Below, my comment to a Rhizome "best of 2008" post about "Internet Aware Art." The post says I.A.W. "attempt[s] to describe the tendency for artists to translate behavioral or situational tendencies occurring online to other contexts, particularly offline" and kinda-sorta attributes it to Guthrie Lonergan. I replied:
Guthrie Lonergan is unusually perceptive and has a caustic wit. That said, credit is generally given for defining a term when it's actually defined. "Internet Aware Art" is a Delphic utterance that flatters each person who uses it with his/her own definition, as seen in the posts here following the Net Aesthetics 2 panel discussion, when it was clear that no one knew what it meant. You attempted to qualify your attribution to Guthrie [by saying he "used the expression to explain a trajectory within his work, and not of others"] but people who don't follow the link can't know how thin his authorship is:
"Beard: You recently told me that you were working on some ideas for 'offline art.' Care to elaborate on what shape they might take?

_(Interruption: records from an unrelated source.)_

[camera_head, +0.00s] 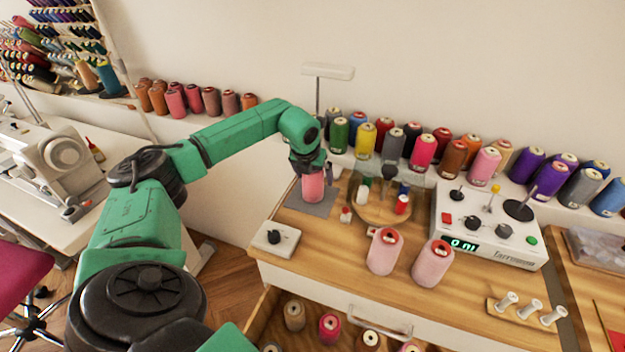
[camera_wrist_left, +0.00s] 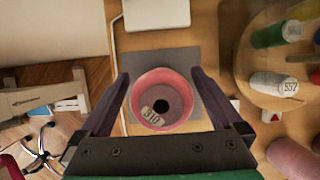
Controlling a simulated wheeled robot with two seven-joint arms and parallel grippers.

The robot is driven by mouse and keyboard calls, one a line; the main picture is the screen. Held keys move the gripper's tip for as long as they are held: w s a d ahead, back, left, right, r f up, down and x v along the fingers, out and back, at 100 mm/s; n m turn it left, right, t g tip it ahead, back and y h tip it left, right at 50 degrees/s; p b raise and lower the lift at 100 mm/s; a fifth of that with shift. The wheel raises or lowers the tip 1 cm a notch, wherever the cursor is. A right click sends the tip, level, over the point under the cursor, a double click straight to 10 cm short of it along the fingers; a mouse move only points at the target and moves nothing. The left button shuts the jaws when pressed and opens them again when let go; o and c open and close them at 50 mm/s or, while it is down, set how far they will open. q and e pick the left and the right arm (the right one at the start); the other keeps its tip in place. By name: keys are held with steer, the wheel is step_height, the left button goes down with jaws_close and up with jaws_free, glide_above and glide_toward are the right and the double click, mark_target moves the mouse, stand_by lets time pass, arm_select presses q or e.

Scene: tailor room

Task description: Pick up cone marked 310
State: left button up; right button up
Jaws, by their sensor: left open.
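The cone marked 310 (camera_wrist_left: 161,101) is a pink thread cone standing upright on a grey mat (camera_wrist_left: 172,62). Its label reads 310 in the left wrist view. In the head view the cone (camera_head: 313,187) stands at the left end of the wooden table. My left gripper (camera_head: 310,168) is over it from above, and in the left wrist view the open fingers (camera_wrist_left: 161,88) lie on either side of the cone. Whether they touch it cannot be told. My right gripper is not in view.
Two pink cones (camera_head: 383,250) stand nearer the table's front. A round wooden tray (camera_head: 385,207) with small spools is to the right, then a white control box (camera_head: 487,232). Several cones line the back shelf. A white box with a black knob (camera_head: 274,238) sits at the front left.

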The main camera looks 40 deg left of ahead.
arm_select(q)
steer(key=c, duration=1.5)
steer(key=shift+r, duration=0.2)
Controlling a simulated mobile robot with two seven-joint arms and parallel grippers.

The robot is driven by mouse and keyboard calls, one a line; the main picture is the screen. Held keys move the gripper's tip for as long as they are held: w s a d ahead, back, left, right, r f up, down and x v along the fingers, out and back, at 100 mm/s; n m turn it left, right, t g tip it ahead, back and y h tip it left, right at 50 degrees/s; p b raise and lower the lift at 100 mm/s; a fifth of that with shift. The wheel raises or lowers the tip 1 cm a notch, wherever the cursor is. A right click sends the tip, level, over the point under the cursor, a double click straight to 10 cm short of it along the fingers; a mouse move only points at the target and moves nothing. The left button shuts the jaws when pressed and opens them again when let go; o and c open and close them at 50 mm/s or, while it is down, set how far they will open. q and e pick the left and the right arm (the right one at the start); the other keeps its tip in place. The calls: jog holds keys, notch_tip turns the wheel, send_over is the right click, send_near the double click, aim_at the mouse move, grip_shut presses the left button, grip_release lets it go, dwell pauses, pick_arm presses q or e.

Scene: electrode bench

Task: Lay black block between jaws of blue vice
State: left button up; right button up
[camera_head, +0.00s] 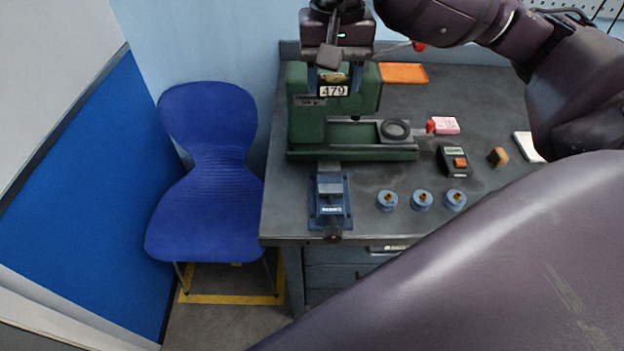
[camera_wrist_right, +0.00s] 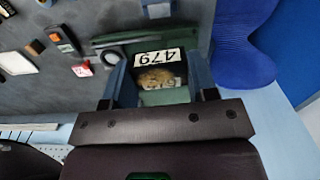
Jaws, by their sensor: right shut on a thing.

"Lonergan: Right now I'm scheming how to take the emphasis off of the Internet and technology, but keep my ideas intact. Objects that aren't objects... I got a couple of books and a t-shirt in the works. Right now I'm really into text (not visually/typography... just... text...), and lots and lots of lists… 'Internet Aware Art.' :)"
I'm not reading where it says internet aware art is "an attempt to describe the tendency for artists to translate behavioral or situational tendencies occurring online to other contexts, particularly offline." I think the authors of this post are giving themselves "best of 2008" for a Boswell-like coinage.